Most profound ever (from the mouth of a boppy 8th grade cheerleader when answering the question of whether teenagers know what true love is): "I think kids know what love is; we just don't know how to be IN love."
***
Most cringe-inducing (when discussing all of the ways you can die in a restaurant bathroom - um, long story): "Yeah! You could poop out an orgasm!"

Me (after I picked my jaw up off of the floor): "Um...I think you mean ORGAN."

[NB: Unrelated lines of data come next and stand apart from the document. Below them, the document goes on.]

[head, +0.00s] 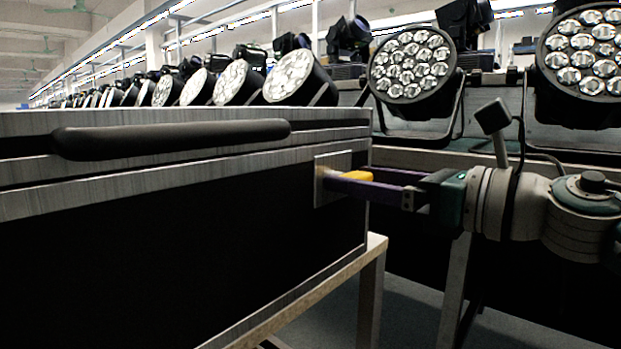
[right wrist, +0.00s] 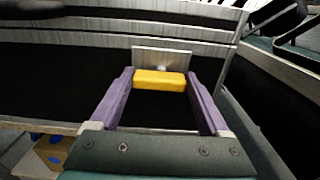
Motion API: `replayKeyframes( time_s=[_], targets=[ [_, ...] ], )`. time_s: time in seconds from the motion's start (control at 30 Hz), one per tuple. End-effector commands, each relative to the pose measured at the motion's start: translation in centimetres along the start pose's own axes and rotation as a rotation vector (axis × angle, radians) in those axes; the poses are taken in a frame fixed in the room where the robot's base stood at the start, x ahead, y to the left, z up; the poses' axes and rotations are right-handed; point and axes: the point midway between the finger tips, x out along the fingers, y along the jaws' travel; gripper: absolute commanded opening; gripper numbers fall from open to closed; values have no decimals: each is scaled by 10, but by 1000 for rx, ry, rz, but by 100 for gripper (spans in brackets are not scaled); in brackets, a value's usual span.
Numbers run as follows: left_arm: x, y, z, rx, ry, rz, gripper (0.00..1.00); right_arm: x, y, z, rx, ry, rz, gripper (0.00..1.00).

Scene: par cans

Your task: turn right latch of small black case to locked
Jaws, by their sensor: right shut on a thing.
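The small black case (head: 150,250) with brushed metal edging fills the left of the head view. Its right latch (head: 357,176) is a yellow bar on a square metal plate (head: 333,162) near the case's right end. In the right wrist view the latch (right wrist: 160,85) lies level across, in front of the plate (right wrist: 162,56). My right gripper (head: 352,181) reaches in from the right, its purple fingers at either end of the yellow bar. It is shut on the latch. The fingers partly hide the latch in the head view. My left gripper is not in view.
A black handle (head: 170,138) runs along the case front. The case rests on a light wooden table (head: 372,262). Round stage lights (head: 410,65) stand in rows behind. Below the table in the right wrist view is a cardboard box (right wrist: 52,152).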

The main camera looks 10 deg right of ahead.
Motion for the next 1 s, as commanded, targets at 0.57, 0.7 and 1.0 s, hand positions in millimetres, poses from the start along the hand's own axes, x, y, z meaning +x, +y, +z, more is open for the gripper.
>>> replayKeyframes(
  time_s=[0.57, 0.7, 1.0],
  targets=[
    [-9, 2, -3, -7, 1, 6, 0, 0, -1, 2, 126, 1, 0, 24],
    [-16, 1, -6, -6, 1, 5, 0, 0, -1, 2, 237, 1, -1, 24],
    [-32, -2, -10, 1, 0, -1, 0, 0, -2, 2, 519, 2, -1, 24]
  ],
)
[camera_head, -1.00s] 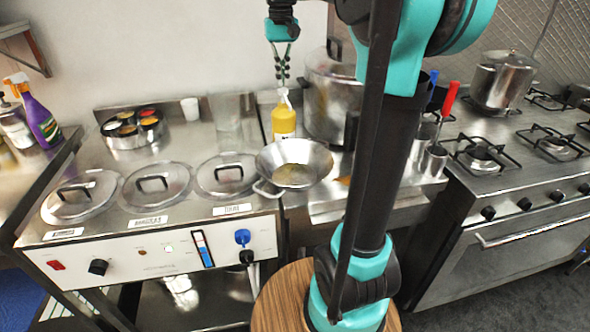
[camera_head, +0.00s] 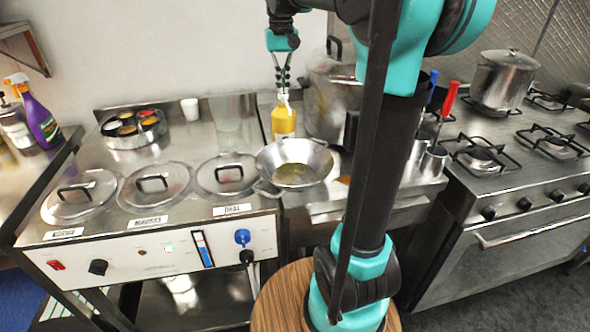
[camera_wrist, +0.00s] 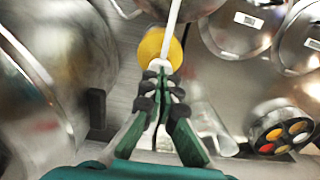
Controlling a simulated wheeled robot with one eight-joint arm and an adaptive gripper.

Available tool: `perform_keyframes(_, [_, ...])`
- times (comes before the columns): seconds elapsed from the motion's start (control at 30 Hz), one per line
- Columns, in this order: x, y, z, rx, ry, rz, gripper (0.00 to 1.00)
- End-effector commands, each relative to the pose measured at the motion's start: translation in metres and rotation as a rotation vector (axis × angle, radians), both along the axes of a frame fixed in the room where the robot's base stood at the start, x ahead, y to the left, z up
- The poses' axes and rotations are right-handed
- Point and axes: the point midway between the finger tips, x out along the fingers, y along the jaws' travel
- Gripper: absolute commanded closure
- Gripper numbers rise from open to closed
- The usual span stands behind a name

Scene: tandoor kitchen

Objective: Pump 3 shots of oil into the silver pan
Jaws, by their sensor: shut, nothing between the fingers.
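The yellow oil pump bottle (camera_head: 284,122) stands upright on the steel counter behind the silver pan. The silver pan (camera_head: 318,168) has a rounded bowl with yellowish oil at its bottom. My gripper (camera_head: 284,88) is shut and empty, pointing down right over the bottle's white pump top. In the wrist view my gripper (camera_wrist: 162,74) has its fingertips together at the pump head, and the white spout (camera_wrist: 174,22) runs away from them towards the pan. The yellow bottle (camera_wrist: 172,50) shows below the fingers. Whether the fingertips press on the pump cannot be told exactly.
A large steel pot (camera_head: 330,100) stands close to the right of the bottle. Lidded wells (camera_head: 152,186) and a round spice tin (camera_head: 134,130) are to the left. A clear container (camera_head: 228,112) and a white cup (camera_head: 190,109) stand at the back.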

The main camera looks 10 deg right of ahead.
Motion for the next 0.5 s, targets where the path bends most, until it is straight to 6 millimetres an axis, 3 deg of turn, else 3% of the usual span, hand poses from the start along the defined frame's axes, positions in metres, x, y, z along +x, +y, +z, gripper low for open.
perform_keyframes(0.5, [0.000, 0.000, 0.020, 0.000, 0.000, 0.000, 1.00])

Her: "Oh, yeah! That's what I meant!"
***
Most unexpected (from the big, huge 15-year-old boy who is doing an anti-drugs puppet show with the most shy, innocent 12-year-old girl in the room): "Drugs made me a crack addict. They also made me a pimp. GIMME MY MONEY, HO!"
***
From a boy when my classroom was a one of those mobile trailers: "CAN I GO OUT BACK AND PEE?!"

Me: "No."
***
One year I had this class that was REALLY difficult. So when I had to be out for three or four days because I came down with the flu, I had them watch "West Side Story". *ahem* When I got back, one of the kids said, "Ms. G! This be the lamest gang I ever saw! They don't be fightin'! They just be singin' and dancin'!"

Heh. :-)

Re: Out of the mouth of babes ...

(Anonymous) - 2013-12-20 04:29 (UTC) - Expand

Re: Out of the mouth of babes ...

(Anonymous) 2013-12-20 04:10 am (UTC)(link)
When I was a kid back in the days before this would have resulted in a call to Children's Protective Services, I didn't like to take baths, like, AT ALL. So my mom would literally throw me in the bathtub with my dad, because hey, at least I'd get clean that way. This continued until the day I walked up to my dad and his best friend in church and said quite matter-of-factly, "My daddy has a pretty penis."

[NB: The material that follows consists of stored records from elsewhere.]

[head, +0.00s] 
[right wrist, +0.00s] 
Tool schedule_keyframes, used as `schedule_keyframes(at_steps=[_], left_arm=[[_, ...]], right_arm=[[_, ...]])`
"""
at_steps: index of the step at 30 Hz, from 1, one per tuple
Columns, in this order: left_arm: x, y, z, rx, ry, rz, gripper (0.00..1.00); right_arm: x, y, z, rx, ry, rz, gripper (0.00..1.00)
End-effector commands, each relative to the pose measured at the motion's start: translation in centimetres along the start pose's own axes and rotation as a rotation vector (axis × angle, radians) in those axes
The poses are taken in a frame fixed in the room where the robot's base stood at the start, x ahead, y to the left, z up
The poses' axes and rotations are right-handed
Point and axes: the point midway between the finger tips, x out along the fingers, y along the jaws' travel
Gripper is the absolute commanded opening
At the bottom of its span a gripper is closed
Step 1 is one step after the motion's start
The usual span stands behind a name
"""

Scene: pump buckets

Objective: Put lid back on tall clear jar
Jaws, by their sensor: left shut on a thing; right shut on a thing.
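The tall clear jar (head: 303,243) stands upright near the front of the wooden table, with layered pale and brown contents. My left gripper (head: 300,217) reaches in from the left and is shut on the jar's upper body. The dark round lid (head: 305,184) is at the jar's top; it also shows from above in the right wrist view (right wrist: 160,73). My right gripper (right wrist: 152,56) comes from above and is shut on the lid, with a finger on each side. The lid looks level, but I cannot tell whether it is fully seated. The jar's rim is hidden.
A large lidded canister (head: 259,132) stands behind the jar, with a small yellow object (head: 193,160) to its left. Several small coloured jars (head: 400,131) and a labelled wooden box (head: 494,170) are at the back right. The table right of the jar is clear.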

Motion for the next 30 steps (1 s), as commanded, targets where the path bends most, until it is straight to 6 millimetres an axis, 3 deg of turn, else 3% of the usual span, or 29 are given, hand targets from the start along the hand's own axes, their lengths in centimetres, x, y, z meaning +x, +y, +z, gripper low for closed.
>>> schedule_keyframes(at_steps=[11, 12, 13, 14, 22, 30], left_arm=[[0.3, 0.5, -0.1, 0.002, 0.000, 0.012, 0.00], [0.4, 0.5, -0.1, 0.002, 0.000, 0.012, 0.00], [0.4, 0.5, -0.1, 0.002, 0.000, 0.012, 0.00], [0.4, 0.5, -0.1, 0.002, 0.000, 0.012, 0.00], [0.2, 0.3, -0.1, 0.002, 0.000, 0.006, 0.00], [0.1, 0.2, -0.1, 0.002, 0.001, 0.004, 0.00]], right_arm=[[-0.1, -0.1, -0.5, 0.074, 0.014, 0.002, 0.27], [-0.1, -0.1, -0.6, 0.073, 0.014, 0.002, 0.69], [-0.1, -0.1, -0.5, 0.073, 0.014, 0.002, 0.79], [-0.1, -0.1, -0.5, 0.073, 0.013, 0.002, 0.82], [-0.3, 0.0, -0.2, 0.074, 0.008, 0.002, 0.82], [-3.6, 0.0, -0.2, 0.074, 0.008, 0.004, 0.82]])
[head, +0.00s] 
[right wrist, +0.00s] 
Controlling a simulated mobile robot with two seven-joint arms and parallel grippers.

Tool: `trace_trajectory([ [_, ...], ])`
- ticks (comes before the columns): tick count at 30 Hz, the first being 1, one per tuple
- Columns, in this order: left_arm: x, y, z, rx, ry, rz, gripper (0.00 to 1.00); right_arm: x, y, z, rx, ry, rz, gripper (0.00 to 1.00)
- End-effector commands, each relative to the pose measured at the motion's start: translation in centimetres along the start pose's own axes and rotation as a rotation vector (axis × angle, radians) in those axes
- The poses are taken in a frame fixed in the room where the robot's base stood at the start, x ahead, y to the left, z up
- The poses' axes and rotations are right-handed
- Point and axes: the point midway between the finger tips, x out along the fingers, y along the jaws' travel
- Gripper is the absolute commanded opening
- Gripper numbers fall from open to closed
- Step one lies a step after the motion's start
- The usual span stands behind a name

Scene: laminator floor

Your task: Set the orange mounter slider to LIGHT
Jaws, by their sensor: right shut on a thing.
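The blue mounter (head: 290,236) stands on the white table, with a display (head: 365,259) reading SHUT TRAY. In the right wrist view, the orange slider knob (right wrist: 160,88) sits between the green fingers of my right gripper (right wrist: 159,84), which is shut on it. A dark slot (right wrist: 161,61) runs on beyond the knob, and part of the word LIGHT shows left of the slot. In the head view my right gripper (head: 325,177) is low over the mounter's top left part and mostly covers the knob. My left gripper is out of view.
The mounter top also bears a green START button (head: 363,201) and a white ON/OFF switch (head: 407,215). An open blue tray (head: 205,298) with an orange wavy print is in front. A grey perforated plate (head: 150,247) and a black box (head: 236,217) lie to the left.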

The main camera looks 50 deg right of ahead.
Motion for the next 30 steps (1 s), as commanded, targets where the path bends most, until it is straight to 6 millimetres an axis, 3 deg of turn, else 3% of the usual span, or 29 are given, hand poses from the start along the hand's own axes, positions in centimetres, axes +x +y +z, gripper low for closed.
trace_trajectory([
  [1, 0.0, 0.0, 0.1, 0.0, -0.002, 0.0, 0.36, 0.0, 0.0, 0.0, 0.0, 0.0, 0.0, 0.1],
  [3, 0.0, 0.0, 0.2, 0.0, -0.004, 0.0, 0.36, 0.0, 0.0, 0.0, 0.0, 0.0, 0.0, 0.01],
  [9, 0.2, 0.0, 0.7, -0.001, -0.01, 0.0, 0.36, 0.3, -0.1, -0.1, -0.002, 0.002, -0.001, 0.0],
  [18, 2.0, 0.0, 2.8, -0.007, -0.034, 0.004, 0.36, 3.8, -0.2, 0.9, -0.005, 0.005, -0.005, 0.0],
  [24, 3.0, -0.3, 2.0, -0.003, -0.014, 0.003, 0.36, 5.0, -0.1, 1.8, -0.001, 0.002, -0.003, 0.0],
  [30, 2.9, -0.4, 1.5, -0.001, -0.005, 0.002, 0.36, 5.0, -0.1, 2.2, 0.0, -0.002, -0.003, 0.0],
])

Well, you know - congrats, Dad!

Re: Out of the mouth of babes ...

(Anonymous) 2013-12-20 06:21 am (UTC)(link)
At a funeral, the adorable 5 year old grandson of the deceased pronounced "Have you seen my pop-pop? He's all laid out cold as a chicken."

Re: Out of the mouth of babes ...

(Anonymous) 2013-12-20 09:46 am (UTC)(link)
My nephew told my sister once, "Mommy, what's an undertoad?" I laughed so hard at that.